Christoph Stark: Die Jugendlichen fühlen sich ihrer schönsten Zeit beraubt, das ist verständlich. Gleichzeitig geht es auch darum, Leben zu retten, Arbeitsplätze zu retten. Natürlich auch in Bezug auf die Jugend: Hinschauen. Ich denke aber schon, dass – sobald öffentlich wieder mehr möglich ist, wenn die Schule wieder im Vollbetrieb ist und da soziale Interaktionen stattfinden können – die Welt auch für die Jugend wieder anders aussehen wird. Die Notwendigkeit für ein gesondertes Jugendprogramm aufgrund von Corona sehe ich in der Kommunalpolitik nicht.

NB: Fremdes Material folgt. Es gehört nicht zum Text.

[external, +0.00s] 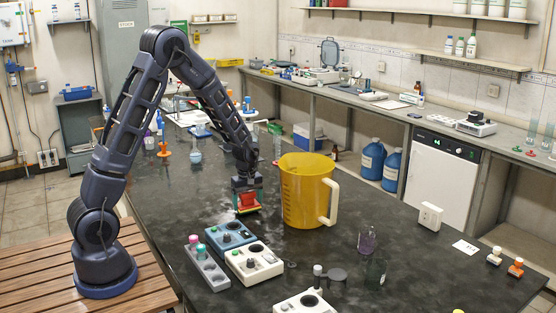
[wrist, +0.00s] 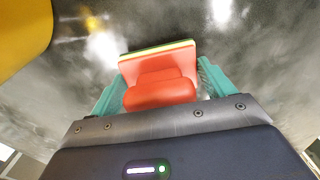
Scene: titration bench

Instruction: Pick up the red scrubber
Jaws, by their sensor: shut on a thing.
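The red scrubber (external: 247,201) has a red handle and a flat pad with a yellow-green edge. It shows large in the wrist view (wrist: 160,90), between the teal fingers. My gripper (external: 248,205) points down at the dark bench top, just left of the yellow pitcher. In the wrist view my gripper (wrist: 158,88) is shut on the scrubber, with one finger on each side of its handle. I cannot tell whether the pad touches the bench.
A large yellow pitcher (external: 304,192) stands close on the right of my gripper. Blue (external: 225,237) and white (external: 254,264) stirrer-like devices and a grey rack (external: 206,266) stand in front. Small glasses (external: 367,240) stand further right.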

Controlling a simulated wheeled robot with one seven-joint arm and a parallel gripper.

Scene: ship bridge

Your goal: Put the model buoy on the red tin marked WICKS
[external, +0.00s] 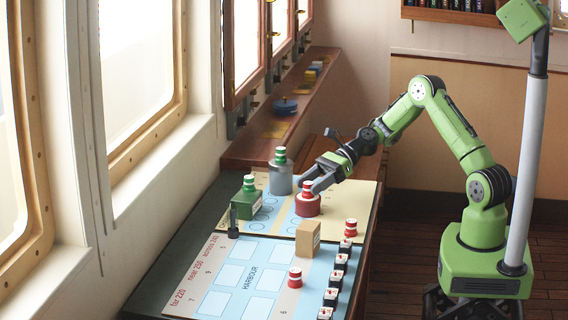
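A red tin (307,208) stands on the chart on the table; its label is too small to read. A small red-and-white model buoy (308,194) is upright on top of the tin, seemingly touching its lid. My gripper (306,187) reaches down from the upper right, with its fingertips at the top of this buoy. The fingers are apart, one on each side of the buoy's top as seen here. I cannot tell whether they press on it or are just clear of it. Part of the buoy's upper end is hidden by the fingers.
A grey tin (280,183) and a green box (243,208) nearby each carry a green-and-white buoy. A tan block (308,238) stands in front.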

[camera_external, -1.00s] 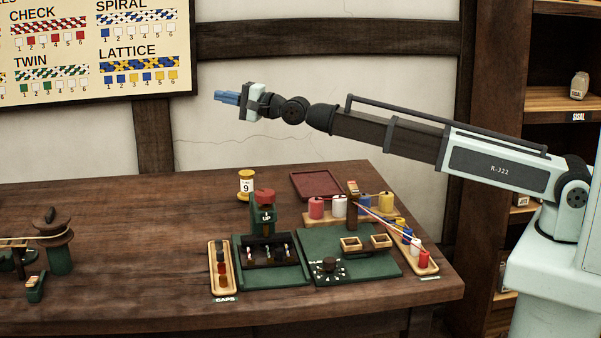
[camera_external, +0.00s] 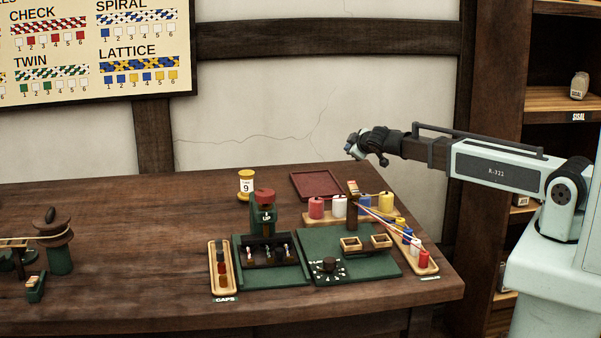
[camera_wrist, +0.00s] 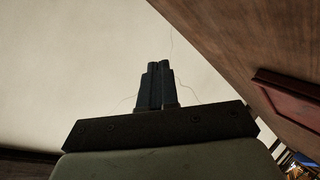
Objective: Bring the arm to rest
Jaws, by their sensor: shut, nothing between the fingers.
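The wooden bench (camera_external: 140,240) below holds a dark red tray (camera_external: 316,184), a green board (camera_external: 330,240) with spools behind it, a green press with a red knob (camera_external: 264,196) and a caps tray (camera_external: 228,262). The air around my gripper is clear.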

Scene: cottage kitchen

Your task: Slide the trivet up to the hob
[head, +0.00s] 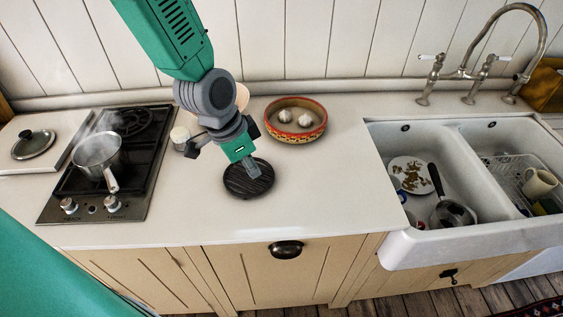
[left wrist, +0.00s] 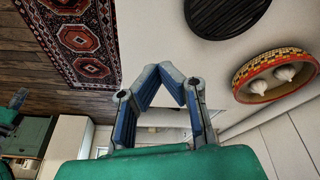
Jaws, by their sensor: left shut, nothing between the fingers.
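The trivet (head: 240,186), a dark round ridged disc, lies flat on the pale worktop in the head view. It also shows at the top of the left wrist view (left wrist: 228,12), cut off by the edge. The black hob (head: 137,165) lies to its left, with bare worktop between them. My left gripper (head: 254,172) is shut and empty, pointing down, and in the head view its fingertips overlap the trivet. In the left wrist view the closed fingers (left wrist: 172,72) appear apart from the trivet; I cannot tell whether they touch it.
A steaming pot (head: 97,155) stands on the hob, its handle toward the front. A patterned bowl (head: 296,118) with white bulbs stands behind and right of the trivet. A small pale jar (head: 180,137) stands near the hob's right edge. A double sink (head: 430,235) is at right.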

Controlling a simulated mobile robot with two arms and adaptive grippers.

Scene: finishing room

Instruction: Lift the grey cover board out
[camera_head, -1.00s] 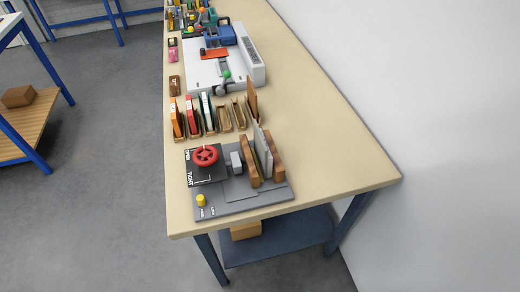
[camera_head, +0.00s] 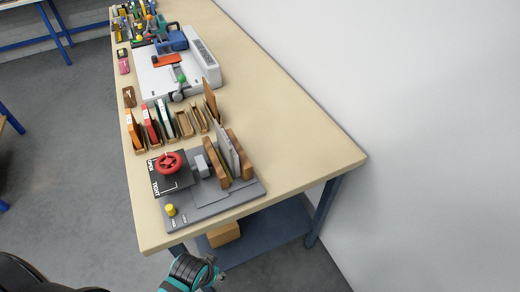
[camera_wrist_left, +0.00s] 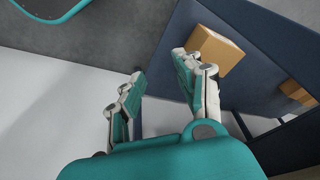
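The grey cover board (camera_head: 229,156) stands upright in the press (camera_head: 232,194) at the near end of the bench, between two brown wooden boards (camera_head: 216,164). The press has a red handwheel (camera_head: 168,162) on a black plate with lettering, a grey block and a yellow knob (camera_head: 170,210). My left gripper (camera_wrist_left: 160,76) is open and empty in the left wrist view, its two teal-and-white fingers apart. In the head view a teal part of it shows at the bottom edge, in front of and below the bench's near edge, apart from the press. My right gripper is not in view.
A row of upright books in wooden holders (camera_head: 184,123) stands behind the press. A white machine (camera_head: 155,79) lies further back. A bench shelf (camera_head: 262,234) carries a cardboard box (camera_head: 223,235). The bench top (camera_head: 290,150) is clear right of the press, up to the wall.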

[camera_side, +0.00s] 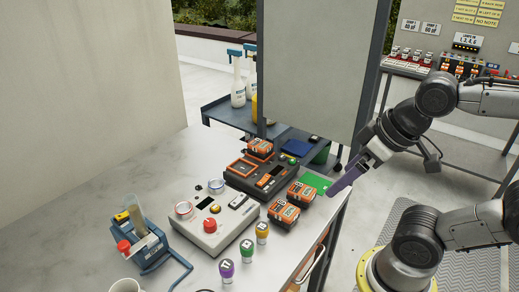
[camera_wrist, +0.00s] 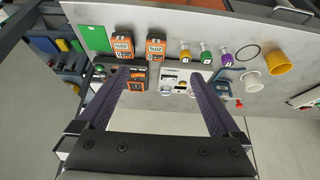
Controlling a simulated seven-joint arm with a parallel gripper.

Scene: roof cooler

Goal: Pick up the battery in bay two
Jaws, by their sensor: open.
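A dark charger (camera_side: 250,184) stands on the table in the side view. An orange battery (camera_side: 259,147) sits at its far end, and orange-framed bays show on its top. Bay numbers are too small to read, so I cannot tell which is bay two. Two more orange-and-black batteries, one nearer (camera_side: 284,213) and one farther (camera_side: 301,194), lie on the table beside the charger. They also show in the wrist view, left (camera_wrist: 122,46) and right (camera_wrist: 155,47). My gripper (camera_side: 331,192) is open and empty at the table's right edge, apart from the batteries. Its purple fingers are spread in the wrist view (camera_wrist: 160,75).
A green mat (camera_side: 316,182) lies by the right edge. A grey console (camera_side: 212,222) with a red button stands left of the batteries. Purple, green and yellow capped jars (camera_side: 247,250) stand in front. A blue holder (camera_side: 147,243) is at left. A grey panel (camera_side: 318,65) rises behind.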

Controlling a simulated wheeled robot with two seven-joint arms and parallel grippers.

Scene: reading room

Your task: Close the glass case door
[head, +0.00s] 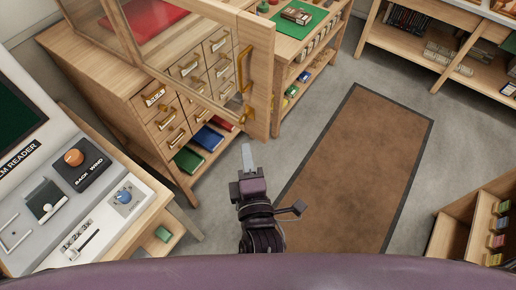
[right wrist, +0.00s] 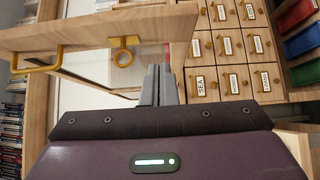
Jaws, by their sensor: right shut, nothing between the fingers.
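The glass case door (head: 261,85) stands swung out in front of the drawer cabinet, its wooden frame around a clear pane. A brass bar handle (head: 244,70) and a brass ring or key (head: 247,113) are on its outer stile. In the right wrist view the door (right wrist: 150,24) crosses the top, with the handle (right wrist: 38,64) at left and the ring (right wrist: 123,56) nearer the middle. My right gripper (head: 247,152) is shut and empty, just below the door's lower corner in the head view. Its fingers also show in the right wrist view (right wrist: 160,86); contact with the door cannot be told.
The drawer cabinet (head: 165,125) has labelled drawers and books below. A film reader desk (head: 90,215) stands at left. A shelf unit (head: 290,75) is behind the door. A brown rug (head: 355,165) lies on open floor at right. A low shelf (head: 455,235) is at lower right.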

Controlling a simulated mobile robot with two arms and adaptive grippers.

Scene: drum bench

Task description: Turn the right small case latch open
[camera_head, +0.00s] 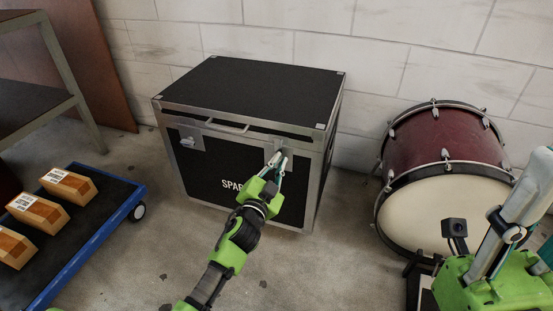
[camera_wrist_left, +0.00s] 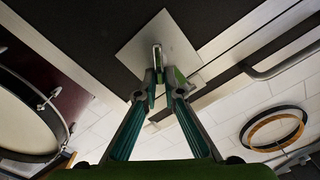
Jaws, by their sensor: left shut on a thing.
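The black case (camera_head: 225,175) with metal edges stands against the wall, its lid down. The right small case latch shows in the left wrist view as a metal tab (camera_wrist_left: 157,52) on a square plate (camera_wrist_left: 172,38). My left gripper (camera_head: 278,160) is at this latch on the case front. In the left wrist view its fingertips (camera_wrist_left: 160,75) are closed together on the tab. The fingers partly hide the tab, and its exact turn is hard to tell. The left latch (camera_head: 188,142) is free. Part of my right gripper (camera_head: 490,280) shows at the lower right; its fingertips are unclear.
A handle (camera_head: 226,126) sits between the latches. A red bass drum (camera_head: 440,140) stands right of the case. A blue-edged cart (camera_head: 100,240) with several boxes (camera_head: 68,185) and a shelf (camera_head: 45,110) are at left. Bare floor lies before the case.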

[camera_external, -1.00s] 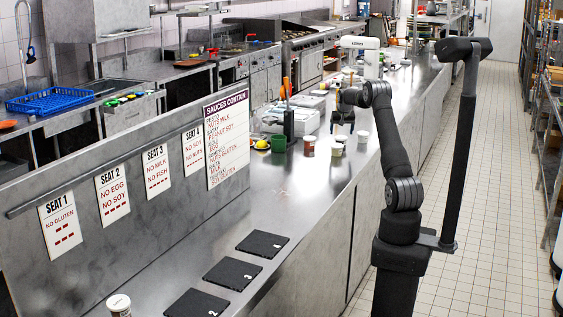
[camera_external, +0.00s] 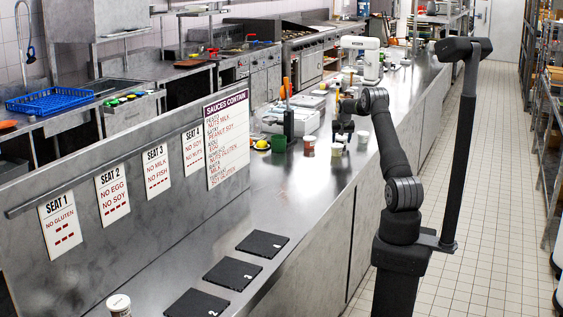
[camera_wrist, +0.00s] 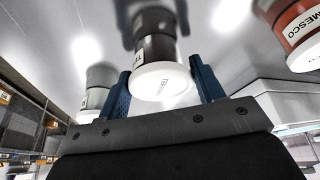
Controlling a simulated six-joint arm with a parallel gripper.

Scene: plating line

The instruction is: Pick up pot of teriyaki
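The teriyaki pot (camera_wrist: 158,52) is a dark brown pot with a white lid, with partly legible lettering on it, in the middle of the wrist view. My gripper (camera_wrist: 164,84) has its two blue fingers apart, one on either side of this pot. The fingers look open around it; I cannot see a firm grip. In the external view my gripper (camera_external: 343,133) is low over the counter, behind a pale pot. The teriyaki pot is mostly hidden there and cannot be made out clearly.
A red-brown pot (camera_external: 309,146), a pale pot (camera_external: 337,149) and another pale pot (camera_external: 363,137) stand close by. In the wrist view, a red pot (camera_wrist: 300,28) is right and a pale pot (camera_wrist: 97,90) left. The counter (camera_external: 290,205) nearer the camera is clear before the black mats (camera_external: 262,244).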

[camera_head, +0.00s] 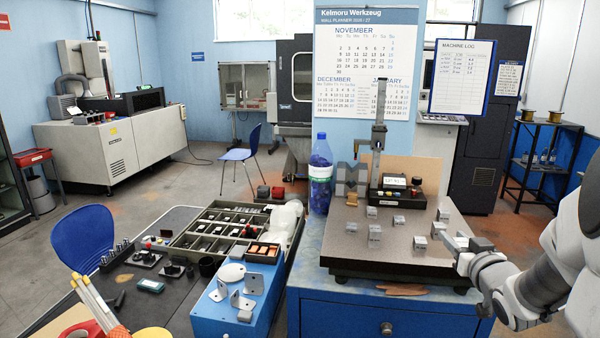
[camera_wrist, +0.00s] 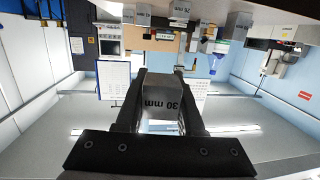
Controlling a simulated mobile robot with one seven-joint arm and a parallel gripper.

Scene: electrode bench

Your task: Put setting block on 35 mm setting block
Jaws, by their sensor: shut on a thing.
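My gripper (camera_head: 457,241) is at the right edge of the granite plate in the head view. In the wrist view my gripper (camera_wrist: 160,98) is shut on a grey setting block (camera_wrist: 158,92) marked 30 mm, held between both fingers. Several small grey blocks stand apart on the plate, among them a front block (camera_head: 420,242), a left block (camera_head: 375,232), a middle block (camera_head: 398,221) and a right block (camera_head: 438,229). Their marks are too small to read in the head view, so I cannot tell which is the 35 mm setting block.
The granite plate (camera_head: 350,253) rests on a blue cabinet (camera_head: 340,310). A height gauge (camera_head: 379,150) with a display base stands at its back. A blue bottle (camera_head: 320,178) stands to the left, near a compartment tray (camera_head: 190,254). Clear plate lies between the blocks.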

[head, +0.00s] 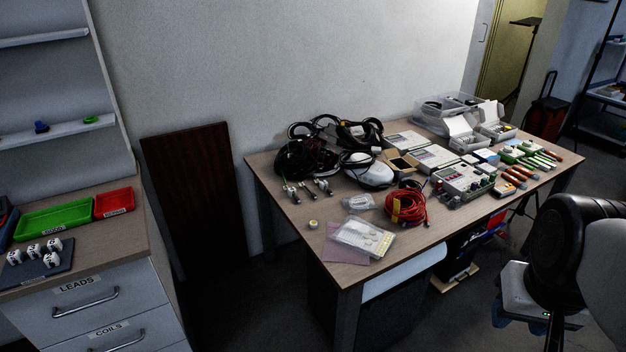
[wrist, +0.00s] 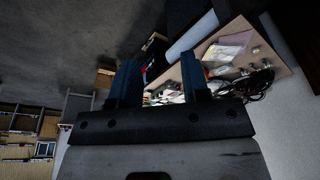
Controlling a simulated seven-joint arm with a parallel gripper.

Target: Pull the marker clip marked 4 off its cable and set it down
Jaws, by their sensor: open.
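My gripper (wrist: 161,72) shows in the wrist view as two blue fingers spread apart, with nothing between them. In the head view my arm is at the lower right, off the table's front right side and well away from the small things. Several small white pieces with dark marks (head: 45,250) sit on a dark mat (head: 68,268) on the cabinet at the left. They may be marker clips, but I cannot read any number. Several short cable ends with metal connectors (head: 306,190) lie at the table's left end. I cannot make out a clip marked 4 on any cable.
The wooden table (head: 290,215) is crowded with a red cable coil (head: 406,206), black cables (head: 335,132), a clear case (head: 362,238) and several instruments. A green tray (head: 54,219) and a red tray (head: 114,203) stand on the cabinet. Floor lies between cabinet and table.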

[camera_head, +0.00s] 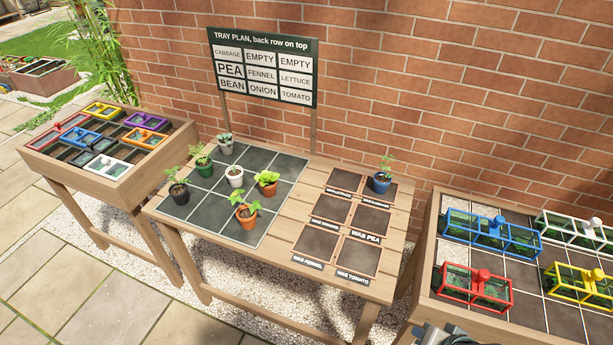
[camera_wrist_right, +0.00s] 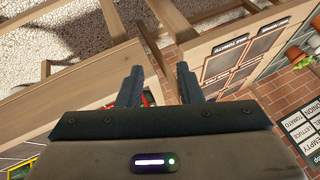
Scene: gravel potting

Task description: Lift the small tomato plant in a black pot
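The small tomato plant in a black pot (camera_head: 179,193) stands upright near the front left corner of the dark gridded tray (camera_head: 212,212) on the middle wooden table. Its leafy green top rises above the rim, and nothing touches it. My right gripper (camera_wrist_right: 158,72) is open and empty in the right wrist view, its two dark fingers apart. It is far from the black pot. In the head view only a bit of my right arm shows at the bottom edge. My left gripper is not in view.
Green (camera_head: 202,162), grey (camera_head: 225,146), white (camera_head: 236,177), orange (camera_head: 267,186) and terracotta (camera_head: 246,217) pots share the tray. A blue pot (camera_head: 381,183) stands on labelled squares at right. A plan board (camera_head: 262,66) stands behind. Side tables hold coloured frames.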

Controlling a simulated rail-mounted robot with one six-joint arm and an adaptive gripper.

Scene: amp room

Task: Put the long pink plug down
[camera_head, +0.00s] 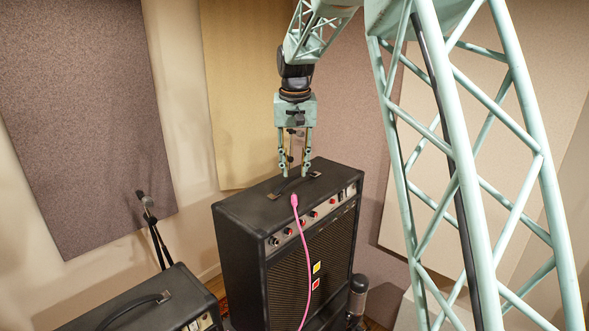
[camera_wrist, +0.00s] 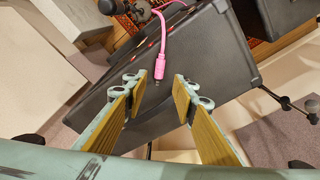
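The long pink plug (camera_head: 294,201) is at the front edge of the tall black amp's top (camera_head: 245,207), and its pink cable hangs down the amp's front. My gripper (camera_head: 295,173) is above the amp top near the carry handle, fingers pointing down. In the wrist view, my gripper (camera_wrist: 160,84) has its fingers spread wide with nothing between the pads. The plug (camera_wrist: 159,69) lies just beyond the fingertips, its metal tip pointing toward the gap, with no finger touching it. It seems to rest on the amp, but exact contact cannot be told.
The amp's handle (camera_head: 293,186) is close to the fingertips. A row of knobs (camera_head: 302,221) runs along the amp's upper front. A second black amp (camera_head: 150,306) stands lower left, with a microphone stand (camera_head: 154,232) behind it. Another microphone (camera_head: 357,290) stands at the amp's right.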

Annas Garage: Die Digitalisierung verändert die Berufsbilder und auch die Art und Weise, wie sich Jugendliche auf die Arbeitswelt vorbereiten müssen/können. Welche Art der Unterstützung brauchen Jugendliche zukünftig vermehrt?

Christoph Stark: Die Polytechnischen Schulen werden sicherlich gefordert sein, einen Konnex zur Wirtschaft herzustellen und die Wirtschaft wird sich anstrengen müssen, die Jugendlichen zu begeistern. Im Gymnasium gibt es sicher Jugendliche, die in einem technischen oder handwerklichen Beruf größere Erfüllung fänden als in der Schule. Diese Jugendlichen ein brauchbares Angebot zu machen und sie anzusprechen sehe ich als Herausforderung an. Wir brauchen mehr Jugendliche am Arbeitsmarkt, die Jugendarbeitslosigkeit ist in unserer Region Gottseidank sehr gering und es wäre ein Gewinn, wenn man mehr Jugendliche für eine Berufsausbildung begeistern könnte. Man darf aber auch nicht vergessen, dass wir auch Jugendliche haben, die sich am Arbeitsmarkt trotzdem schwertun, die schlechtere Voraussetzungen haben, auch vom Elternhaus her. Eine gute Kooperation zwischen Schule, Wirtschaft und Politik ist ein wesentlicher Teil der Unterstützung in diesem Bereich.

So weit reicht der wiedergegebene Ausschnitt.